▶ [Task statement] Copy every line from the data below in which the string "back" can be found.
──────── Information provided
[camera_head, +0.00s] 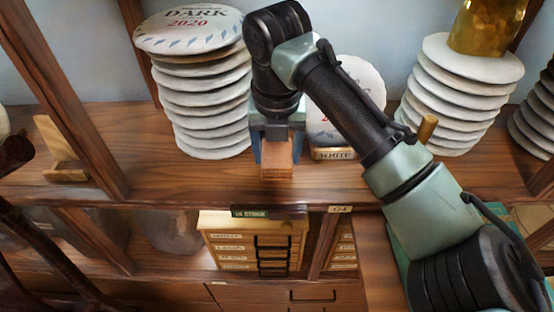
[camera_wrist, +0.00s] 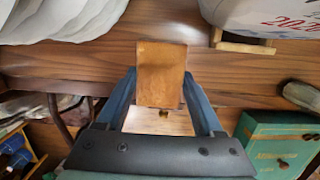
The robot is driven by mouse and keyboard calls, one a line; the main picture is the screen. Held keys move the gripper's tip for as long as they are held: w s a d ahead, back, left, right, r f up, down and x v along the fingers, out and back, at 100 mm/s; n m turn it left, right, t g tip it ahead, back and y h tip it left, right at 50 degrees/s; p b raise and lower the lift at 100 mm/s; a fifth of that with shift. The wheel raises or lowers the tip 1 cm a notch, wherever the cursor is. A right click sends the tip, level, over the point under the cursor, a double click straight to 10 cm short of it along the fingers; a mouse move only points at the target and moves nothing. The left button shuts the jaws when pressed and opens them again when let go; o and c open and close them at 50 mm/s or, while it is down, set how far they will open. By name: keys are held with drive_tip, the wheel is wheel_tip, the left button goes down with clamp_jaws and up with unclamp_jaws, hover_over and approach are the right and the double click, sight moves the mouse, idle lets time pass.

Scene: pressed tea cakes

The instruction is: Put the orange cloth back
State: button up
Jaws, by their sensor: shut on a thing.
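My gripper (camera_head: 277,158) points down over the front part of the wooden shelf, between two stacks of pressed tea cakes. It is shut on an orange-brown rectangular piece, which I take to be the orange cloth (camera_head: 277,169). In the wrist view the cloth (camera_wrist: 161,72) shows as a flat, folded-looking block between the blue fingers of my gripper (camera_wrist: 160,80). Whether its lower end touches the shelf cannot be told.
A tall tea-cake stack (camera_head: 212,100) stands left of my gripper, another stack (camera_head: 455,95) to the right with a golden jar (camera_head: 487,25) on top. A white wrapped cake (camera_head: 362,85) stands behind my arm. The shelf front (camera_head: 215,185) is clear; labelled drawers (camera_head: 230,245) lie below.

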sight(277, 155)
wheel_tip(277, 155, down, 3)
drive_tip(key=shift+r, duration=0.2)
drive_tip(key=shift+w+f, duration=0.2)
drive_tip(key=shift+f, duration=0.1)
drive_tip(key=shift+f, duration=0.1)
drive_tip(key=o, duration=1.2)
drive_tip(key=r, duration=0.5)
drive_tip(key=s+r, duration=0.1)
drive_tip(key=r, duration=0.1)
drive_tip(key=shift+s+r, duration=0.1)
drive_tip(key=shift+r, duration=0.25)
────────────────
▶ [Result of the exercise]
The robot is driven by mouse and keyboard calls, one a line; the main picture is the screen. Held keys move the gripper's tip for as long as they are held: w s a d ahead, back, left, right, r f up, down and x v along the fingers, out and back, at 100 mm/s; n m turn it left, right, t g tip it ahead, back and y h tip it left, right at 50 degrees/s; p b raise and lower the lift at 100 mm/s; a fifth of that with shift. The wheel raises or lowers the tip 1 cm a notch, wherever the cursor is. A right click sends the tip, level, over the point under the cursor, a double click straight to 10 cm short of it along the fingers; a mouse move only points at the target and moves nothing. The left button shuts the jaws when pressed and opens them again when let go; o and c open and close them at 50 mm/s or, while it is down, set how far they will open. By name: keys are held with drive_tip, the wheel is wheel_tip, the left button goes down with clamp_jaws and up with unclamp_jaws, hover_over and approach are the right and the double click, sight moves the mouse, idle lets time pass.
The instruction is: Put the orange cloth back

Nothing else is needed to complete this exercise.